There's some merit to that contention; it's the judge making the final decision on death, not the jury.  The appellate court wasn't buying it, though, and I doubt the Supreme Court will, either.  As the panel noted, there are substantial differences between Florida's law and Ohio's.  In Ohio, the jury does make the determination that the aggravating factors outweigh the mitigating factors beyond a reasonable doubt.  In Florida, the jury renders only an "advisory" sentence of life or death, without specifying any factual basis.  It's the judge who makes the findings, and that's going to fall well short of the requirements of Ring/Apprendi/Blakely. 

Two more big differences:  Ohio requires a unanimous jury for a death sentence.  Florida doesn't; the vote on Hurst was 7-5.  Second, in Ohio the judge can't override a jury's recommendation of a life sentence.  (She can override the jury's recommendation of death and impose life, as a judge here did last month.)

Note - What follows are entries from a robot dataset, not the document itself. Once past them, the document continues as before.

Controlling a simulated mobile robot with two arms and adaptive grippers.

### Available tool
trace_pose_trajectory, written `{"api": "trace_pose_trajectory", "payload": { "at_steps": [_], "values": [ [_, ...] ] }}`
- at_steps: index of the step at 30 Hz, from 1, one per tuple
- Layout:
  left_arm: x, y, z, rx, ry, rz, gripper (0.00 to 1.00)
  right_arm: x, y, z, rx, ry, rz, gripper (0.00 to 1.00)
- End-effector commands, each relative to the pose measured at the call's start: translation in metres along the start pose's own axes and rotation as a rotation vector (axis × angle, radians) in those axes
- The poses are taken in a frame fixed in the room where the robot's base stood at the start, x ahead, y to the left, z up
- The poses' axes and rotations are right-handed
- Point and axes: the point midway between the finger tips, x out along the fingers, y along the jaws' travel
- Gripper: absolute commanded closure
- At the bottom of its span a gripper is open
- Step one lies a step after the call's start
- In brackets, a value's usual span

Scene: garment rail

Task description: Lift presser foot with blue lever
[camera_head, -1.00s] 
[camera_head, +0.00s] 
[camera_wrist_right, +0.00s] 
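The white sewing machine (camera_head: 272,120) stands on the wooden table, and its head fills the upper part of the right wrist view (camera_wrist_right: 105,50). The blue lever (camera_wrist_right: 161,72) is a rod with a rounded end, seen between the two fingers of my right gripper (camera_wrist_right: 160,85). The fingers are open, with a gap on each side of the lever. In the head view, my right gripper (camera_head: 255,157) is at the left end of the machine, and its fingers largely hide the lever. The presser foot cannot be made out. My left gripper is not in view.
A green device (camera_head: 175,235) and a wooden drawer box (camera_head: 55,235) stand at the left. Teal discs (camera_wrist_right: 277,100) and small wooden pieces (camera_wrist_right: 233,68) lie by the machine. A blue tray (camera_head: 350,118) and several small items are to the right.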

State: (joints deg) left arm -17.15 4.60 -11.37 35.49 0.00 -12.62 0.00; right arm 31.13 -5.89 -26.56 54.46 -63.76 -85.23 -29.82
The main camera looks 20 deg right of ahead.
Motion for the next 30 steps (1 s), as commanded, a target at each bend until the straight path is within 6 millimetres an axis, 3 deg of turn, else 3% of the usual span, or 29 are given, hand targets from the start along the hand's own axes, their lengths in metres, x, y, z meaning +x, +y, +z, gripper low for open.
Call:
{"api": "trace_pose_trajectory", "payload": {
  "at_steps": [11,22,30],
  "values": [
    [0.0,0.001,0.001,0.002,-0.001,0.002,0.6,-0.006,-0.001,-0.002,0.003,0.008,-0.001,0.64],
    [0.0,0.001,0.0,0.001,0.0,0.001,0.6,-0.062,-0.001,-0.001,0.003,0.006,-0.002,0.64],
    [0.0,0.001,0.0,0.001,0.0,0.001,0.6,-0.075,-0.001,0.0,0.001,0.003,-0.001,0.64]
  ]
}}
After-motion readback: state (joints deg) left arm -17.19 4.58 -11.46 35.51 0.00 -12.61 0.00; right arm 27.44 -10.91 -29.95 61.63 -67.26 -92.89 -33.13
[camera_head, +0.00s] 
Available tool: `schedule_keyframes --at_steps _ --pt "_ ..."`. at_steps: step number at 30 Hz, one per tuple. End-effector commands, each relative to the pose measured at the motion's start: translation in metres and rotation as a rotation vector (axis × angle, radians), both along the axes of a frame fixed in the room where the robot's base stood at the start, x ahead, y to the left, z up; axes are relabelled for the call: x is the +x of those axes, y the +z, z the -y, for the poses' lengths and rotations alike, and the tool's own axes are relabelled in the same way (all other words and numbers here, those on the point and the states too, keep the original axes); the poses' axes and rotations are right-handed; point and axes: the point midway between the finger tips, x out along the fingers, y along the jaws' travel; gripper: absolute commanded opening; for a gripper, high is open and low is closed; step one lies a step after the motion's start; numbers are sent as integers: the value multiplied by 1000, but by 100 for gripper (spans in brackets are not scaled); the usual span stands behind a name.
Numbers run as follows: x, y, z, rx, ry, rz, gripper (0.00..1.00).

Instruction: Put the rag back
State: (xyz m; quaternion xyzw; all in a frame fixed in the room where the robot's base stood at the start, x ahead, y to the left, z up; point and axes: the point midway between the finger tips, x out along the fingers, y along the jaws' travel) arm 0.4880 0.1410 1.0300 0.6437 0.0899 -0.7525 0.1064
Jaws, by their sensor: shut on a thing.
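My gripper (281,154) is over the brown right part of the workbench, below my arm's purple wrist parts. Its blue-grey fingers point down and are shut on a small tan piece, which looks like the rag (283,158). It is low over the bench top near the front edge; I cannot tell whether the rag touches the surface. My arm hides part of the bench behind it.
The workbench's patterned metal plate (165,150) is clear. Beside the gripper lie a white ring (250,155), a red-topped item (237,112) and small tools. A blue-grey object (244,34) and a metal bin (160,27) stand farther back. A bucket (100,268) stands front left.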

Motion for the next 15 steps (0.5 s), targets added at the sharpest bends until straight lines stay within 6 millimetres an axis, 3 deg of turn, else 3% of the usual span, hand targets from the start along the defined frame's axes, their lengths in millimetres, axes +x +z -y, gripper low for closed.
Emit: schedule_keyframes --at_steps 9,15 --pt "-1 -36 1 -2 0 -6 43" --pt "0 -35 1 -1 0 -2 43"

But there is one similarity that's overlooked:  in both states, the jury merely makes a recommendation for a death sentence; it's the judge who has the final say.  Scala made an interesting point in oral argument:  this procedure allows the jury absolve itself of the moral responsibility for its decision.

The Colorado method of defending death penalty cases has been sweeping the nation.  (Google it; I guarantee you're not going to get articles on a birth control practice.)  Its entire basis is that imposing a death sentence is a moral judgment.  The unspoken premise is that the talk about aggravating circumstances and mitigating factors is so much chin music:  the question is whether this guy deserves to die, and that's something you know in your gut.

And when the judge tells you (it's part of the jury instructions) that if you decide to sentence the defendant to death, you're really not sentencing him to death, you're just "recommending" it, the moral magnitude of your decision is reduced.